Thursday, August 23, 2012


One of the pleasant consequences of keeping bees is the harvest of honey.   Since this is our first year, we may not get much, but over the summer, as we've had to cut out burr comb and crooked comb, I've saved it.   At one of the inspections early in July, we had to cut out a big piece of crooked honey comb and there was enough honey in that one section to fill this pint jar.  
This honey came from this comb.  You can just see on the right where we cut out that section the week before.  The white in the center section is the capped honey.  The darker area around that is honey that is being collected and fanned down to the right consistency.  The white edges around that is new comb that is just starting to be filled. 

Honey facts:   
  • A pint jar holds 24 oz of honey, but only 16 oz of water.   Honey is heavier.  
  • Honey is also sweeter than sugar because it's more condensed.  Use only 2/3 - 3/4 as much honey as sugar when you substitute in a recipe.  
  • The bees cap the honey because it has less water in it than the air.  The wax cappings keep the honey from absorbing humidity from the air.   
  • Abandoned comb will eventually fail and the honey will reabsorb humidity from the air, then ferment and leak all over everything.  This is just one of the reasons that you should pay to have someone remove a hive from your home, and not just kill the bees.   If there is any honey comb left in your walls, it will eventually leak and you'll have a real mess on your hands - and head.

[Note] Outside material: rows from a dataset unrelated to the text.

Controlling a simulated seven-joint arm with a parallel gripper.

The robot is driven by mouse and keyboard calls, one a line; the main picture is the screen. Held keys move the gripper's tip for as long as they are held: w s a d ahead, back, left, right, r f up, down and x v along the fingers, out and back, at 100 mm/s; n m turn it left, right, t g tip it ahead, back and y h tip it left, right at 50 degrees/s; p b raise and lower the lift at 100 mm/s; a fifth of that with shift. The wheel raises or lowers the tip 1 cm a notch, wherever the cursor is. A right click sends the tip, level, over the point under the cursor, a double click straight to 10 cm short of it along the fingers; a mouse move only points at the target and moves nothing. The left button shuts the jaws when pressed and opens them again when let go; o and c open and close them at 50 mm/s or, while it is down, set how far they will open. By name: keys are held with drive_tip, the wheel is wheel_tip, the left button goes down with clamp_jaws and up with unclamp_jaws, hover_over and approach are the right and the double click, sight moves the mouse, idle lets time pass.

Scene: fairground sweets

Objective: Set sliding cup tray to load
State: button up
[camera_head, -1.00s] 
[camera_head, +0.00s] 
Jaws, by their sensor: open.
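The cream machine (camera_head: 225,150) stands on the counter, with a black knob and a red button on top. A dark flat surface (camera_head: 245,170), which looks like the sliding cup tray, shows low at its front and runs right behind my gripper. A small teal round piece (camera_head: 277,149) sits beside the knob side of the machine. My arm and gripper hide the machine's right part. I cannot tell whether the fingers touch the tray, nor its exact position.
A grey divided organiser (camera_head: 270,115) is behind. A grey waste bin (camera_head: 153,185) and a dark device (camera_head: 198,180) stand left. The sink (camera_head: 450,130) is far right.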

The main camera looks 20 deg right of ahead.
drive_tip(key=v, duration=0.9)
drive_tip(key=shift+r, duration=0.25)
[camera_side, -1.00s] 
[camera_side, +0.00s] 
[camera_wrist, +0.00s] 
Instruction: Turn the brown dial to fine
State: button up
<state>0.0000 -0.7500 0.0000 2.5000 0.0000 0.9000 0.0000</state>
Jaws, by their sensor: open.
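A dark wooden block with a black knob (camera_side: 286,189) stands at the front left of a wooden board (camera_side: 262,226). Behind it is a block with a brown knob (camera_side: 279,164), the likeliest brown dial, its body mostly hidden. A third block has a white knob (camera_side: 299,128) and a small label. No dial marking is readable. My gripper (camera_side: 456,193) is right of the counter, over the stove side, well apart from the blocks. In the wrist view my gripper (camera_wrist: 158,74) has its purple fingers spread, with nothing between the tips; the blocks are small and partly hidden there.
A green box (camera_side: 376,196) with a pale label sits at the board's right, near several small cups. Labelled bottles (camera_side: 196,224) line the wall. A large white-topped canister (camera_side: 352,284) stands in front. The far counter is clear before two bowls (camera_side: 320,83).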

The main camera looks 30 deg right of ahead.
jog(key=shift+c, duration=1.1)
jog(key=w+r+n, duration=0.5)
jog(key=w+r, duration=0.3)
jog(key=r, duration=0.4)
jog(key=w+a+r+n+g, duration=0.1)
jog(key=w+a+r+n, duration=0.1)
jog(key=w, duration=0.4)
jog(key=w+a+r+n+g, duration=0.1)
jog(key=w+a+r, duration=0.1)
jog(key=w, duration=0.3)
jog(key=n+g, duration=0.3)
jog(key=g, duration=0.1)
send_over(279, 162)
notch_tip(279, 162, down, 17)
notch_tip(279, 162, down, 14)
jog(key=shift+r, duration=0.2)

  1. Our Guild members will do cut-outs for free, so it might not even be necessary to pay to have a hive removed! They take the honeycomb and attach it to frames... a very cool thing to see.

  2. I love hearing all the reasons why one should never kill bees! :)

    And how clever of those bees to cap their honey. LOL!

  3. I wonder what the honey comb looks like in my tree? I will probably never harvest any honey here, but I love having the bees around.